• _Directions for this task_:
Quote only the part that opens with the line containing "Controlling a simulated" and closes with the line containing "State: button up". Keep both of those lines.

• _Exercise inputs_:
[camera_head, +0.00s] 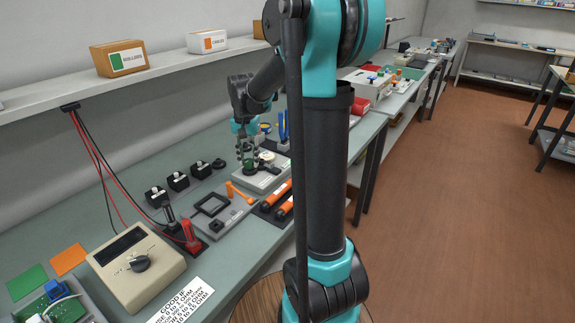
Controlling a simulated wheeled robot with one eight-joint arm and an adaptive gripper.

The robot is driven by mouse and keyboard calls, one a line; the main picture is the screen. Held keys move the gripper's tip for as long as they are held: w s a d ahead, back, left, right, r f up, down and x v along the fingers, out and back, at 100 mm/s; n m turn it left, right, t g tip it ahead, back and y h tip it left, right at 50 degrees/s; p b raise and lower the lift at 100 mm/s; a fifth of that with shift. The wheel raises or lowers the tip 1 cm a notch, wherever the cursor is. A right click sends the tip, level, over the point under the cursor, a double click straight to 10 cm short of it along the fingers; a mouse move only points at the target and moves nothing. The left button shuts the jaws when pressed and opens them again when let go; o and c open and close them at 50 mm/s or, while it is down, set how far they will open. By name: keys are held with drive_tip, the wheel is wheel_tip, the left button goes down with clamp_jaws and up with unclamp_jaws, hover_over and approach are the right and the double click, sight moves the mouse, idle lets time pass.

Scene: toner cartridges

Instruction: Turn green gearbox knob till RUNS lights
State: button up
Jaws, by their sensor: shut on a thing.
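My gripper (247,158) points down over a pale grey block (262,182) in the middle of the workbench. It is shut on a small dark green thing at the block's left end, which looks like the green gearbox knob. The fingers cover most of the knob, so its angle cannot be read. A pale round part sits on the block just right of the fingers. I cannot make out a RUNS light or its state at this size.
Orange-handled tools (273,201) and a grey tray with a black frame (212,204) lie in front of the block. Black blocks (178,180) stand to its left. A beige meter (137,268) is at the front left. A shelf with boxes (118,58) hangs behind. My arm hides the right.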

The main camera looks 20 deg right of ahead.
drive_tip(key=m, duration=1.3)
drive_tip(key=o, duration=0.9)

==

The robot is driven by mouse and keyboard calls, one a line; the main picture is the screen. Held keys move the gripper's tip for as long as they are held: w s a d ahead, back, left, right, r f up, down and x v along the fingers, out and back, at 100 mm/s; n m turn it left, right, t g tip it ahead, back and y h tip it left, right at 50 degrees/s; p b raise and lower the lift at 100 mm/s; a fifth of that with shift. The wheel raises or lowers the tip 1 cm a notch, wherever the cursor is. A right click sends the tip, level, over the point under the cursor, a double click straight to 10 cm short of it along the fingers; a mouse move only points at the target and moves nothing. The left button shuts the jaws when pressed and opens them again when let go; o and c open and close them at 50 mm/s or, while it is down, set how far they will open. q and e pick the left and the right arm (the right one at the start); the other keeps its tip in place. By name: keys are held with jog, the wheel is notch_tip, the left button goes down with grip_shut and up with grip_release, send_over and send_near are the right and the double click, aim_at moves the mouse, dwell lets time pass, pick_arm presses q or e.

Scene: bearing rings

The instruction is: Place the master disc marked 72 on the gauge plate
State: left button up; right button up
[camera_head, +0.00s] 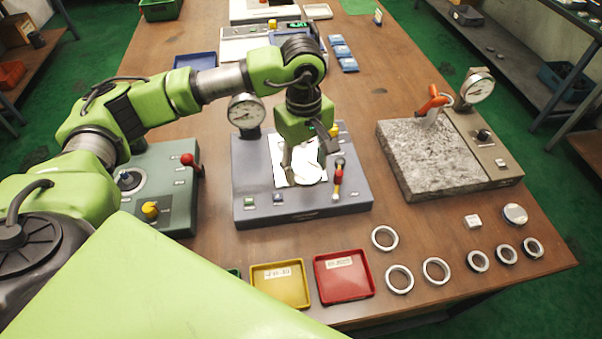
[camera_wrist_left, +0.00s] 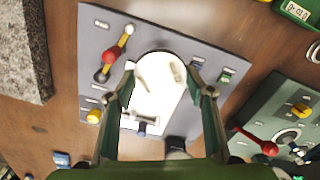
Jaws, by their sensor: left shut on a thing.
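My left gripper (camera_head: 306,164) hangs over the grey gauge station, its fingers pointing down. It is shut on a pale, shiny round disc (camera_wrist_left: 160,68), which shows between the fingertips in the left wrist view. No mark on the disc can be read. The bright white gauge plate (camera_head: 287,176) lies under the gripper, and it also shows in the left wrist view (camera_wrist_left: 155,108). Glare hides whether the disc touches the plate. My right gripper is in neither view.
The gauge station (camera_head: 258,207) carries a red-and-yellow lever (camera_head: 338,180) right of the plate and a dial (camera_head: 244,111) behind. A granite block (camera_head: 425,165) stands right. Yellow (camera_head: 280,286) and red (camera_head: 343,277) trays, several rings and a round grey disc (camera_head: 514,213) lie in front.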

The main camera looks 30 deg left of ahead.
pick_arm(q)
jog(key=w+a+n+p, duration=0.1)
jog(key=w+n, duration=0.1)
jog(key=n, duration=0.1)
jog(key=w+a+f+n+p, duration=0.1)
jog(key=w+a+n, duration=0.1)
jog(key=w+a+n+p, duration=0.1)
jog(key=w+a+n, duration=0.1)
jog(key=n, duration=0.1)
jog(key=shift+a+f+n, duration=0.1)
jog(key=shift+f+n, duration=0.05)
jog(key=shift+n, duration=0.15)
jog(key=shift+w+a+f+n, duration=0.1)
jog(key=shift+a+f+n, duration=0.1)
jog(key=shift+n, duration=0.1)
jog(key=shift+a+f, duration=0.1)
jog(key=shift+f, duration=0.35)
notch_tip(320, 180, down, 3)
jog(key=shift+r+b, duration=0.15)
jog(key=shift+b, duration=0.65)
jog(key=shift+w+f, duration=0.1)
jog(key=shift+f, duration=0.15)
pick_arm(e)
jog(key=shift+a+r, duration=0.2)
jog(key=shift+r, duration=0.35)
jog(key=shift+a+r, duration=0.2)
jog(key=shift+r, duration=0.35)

• _Written reply_:
Controlling a simulated wheeled robot with one eight-joint arm and an adaptive gripper.

The robot is driven by mouse and keyboard calls, one a line; the main picture is the screen. Held keys move the gripper's tip for as long as they are held: w s a d ahead, back, left, right, r f up, down and x v along the fingers, out and back, at 100 mm/s; n m turn it left, right, t g tip it ahead, back and y h tip it left, right at 50 degrees/s; p b raise and lower the lift at 100 mm/s; a fifth of that with shift. The wheel raises or lowers the tip 1 cm a notch, wherever the cursor is. A right click sends the tip, level, over the point under the cursor, a double click straight to 10 cm short of it along the fingers; a mouse move only points at the target and moves nothing. The left button shuts the jaws when pressed and opens them again when let go; o and c open and close them at 50 mm/s or, while it is down, set how far they will open. By name: keys are held with drive_tip, the wheel is wheel_tip, the left button goes down with clamp_jaws and up with unclamp_jaws, hover_over and approach are the right and the double click, sight moves the mouse, idle lets time pass.

Scene: toner cartridges

Instruction: Turn green gearbox knob till RUNS lights
State: button up

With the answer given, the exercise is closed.